Introduction

As we know Microsoft Azure Cloud platform works seamlessly with Azure Active Directory (AAD).

The following products are three of many cloud-based Microsoft products.

As demonstrated below each of them has its own RBAC. But only AAD manages the identities and the Azure Subscription & Azure DevOps and also the other products which can use ADD use the AAD’s identities.

We see that the users/identities are managed via AAD and products which can connect to ADD can profit from centralized identity management. AAD supports the single common digital identity. It means a user/identity must not have a separate identity to work with different services or products.

Note
To keep this post simple I considered a user as an identity.

Identity is actually more than a user. It can be an identity of a user, or an identity of a service.

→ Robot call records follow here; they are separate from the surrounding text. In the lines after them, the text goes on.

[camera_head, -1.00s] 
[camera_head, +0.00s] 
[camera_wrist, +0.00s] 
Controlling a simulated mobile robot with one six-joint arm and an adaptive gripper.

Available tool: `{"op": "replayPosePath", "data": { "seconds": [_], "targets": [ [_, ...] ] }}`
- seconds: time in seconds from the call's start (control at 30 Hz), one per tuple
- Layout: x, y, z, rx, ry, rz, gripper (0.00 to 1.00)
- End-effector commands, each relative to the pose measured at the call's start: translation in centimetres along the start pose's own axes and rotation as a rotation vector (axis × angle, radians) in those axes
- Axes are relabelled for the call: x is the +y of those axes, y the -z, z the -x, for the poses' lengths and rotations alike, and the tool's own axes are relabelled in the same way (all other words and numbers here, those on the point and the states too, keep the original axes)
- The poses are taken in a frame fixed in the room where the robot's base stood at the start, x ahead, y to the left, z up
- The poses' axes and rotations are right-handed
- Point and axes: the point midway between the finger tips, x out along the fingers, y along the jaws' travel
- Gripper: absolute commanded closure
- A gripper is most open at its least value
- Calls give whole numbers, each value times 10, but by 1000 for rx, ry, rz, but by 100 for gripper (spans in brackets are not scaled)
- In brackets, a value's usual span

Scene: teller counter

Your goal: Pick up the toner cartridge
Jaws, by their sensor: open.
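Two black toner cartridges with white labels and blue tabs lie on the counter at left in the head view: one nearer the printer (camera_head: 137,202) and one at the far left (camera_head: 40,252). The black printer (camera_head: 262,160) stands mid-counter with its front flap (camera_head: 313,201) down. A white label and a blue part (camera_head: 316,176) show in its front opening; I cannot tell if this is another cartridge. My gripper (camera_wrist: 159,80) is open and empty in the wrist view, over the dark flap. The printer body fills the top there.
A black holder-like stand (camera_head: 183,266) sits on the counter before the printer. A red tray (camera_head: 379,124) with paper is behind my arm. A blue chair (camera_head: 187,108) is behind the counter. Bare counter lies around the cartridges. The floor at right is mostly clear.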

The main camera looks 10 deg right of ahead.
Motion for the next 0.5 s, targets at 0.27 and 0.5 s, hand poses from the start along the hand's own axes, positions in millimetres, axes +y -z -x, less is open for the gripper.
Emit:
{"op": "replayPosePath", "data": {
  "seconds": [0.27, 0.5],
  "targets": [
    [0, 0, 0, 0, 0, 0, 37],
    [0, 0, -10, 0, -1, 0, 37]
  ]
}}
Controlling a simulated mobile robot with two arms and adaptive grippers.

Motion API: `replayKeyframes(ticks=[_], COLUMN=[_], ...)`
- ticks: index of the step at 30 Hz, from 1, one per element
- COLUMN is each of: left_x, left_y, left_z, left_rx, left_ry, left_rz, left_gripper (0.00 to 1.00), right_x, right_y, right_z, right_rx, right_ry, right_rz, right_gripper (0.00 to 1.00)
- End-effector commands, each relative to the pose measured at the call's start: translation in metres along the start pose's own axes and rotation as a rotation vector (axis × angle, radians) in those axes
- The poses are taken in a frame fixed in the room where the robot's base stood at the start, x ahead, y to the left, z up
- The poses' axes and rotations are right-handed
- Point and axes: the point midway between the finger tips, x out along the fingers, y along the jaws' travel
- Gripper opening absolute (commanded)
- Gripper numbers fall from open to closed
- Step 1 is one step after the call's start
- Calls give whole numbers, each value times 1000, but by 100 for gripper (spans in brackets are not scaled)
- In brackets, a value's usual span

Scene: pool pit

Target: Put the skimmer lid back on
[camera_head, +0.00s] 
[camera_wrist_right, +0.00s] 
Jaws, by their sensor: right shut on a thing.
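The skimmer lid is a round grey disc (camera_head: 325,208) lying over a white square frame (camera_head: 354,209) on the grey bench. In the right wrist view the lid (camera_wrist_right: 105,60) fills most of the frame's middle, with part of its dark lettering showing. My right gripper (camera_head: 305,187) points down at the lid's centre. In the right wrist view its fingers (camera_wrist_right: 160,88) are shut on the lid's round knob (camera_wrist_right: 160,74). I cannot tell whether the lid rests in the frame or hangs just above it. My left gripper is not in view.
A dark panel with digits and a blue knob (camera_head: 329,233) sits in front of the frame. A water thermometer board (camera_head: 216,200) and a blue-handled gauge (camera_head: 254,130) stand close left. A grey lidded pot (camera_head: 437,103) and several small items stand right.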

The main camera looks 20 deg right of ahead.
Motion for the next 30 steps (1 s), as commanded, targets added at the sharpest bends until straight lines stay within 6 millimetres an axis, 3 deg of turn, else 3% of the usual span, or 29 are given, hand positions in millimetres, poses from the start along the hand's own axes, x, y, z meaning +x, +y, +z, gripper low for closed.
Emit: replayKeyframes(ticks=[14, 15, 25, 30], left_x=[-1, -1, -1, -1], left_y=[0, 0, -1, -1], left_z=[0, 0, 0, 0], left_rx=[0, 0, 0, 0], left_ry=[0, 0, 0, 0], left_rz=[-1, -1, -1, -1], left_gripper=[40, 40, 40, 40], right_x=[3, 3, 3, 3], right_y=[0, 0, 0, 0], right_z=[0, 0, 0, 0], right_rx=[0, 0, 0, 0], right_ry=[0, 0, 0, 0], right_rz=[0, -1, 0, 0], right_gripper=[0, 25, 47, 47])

Identity protection in AAD

When having a single identity which is a great idea for identity management especially when you are talking about it at an enterprise scale, the security and protection of the identity are getting more important. An identity breach can cause unexpected and unimaginable consequences. Such as provisioning expensive resources on subscription, deleting a Repo, or a Project in DevOps.

For such breaches/compromises, there are different solutions. The easiest and quickest one is activating Multi-Factor Authentication (MFA) for the whole AAD. It means all the users that are managed with ADD must sign in with MFA.

How to activate MFA? watch the answer in this video.

Note
I recommend having a comprehensive concept for activating MFA in huge projects or at an enterprise scale.

It doesn’t matter which cloud provider you are using never forget identity security and protection.

After activating MFA in this way the user has to log in to all the services, which are connected to this AAD, with MFA. MFA means using not only the username and password method but also a second authentication factor to identify who the user is.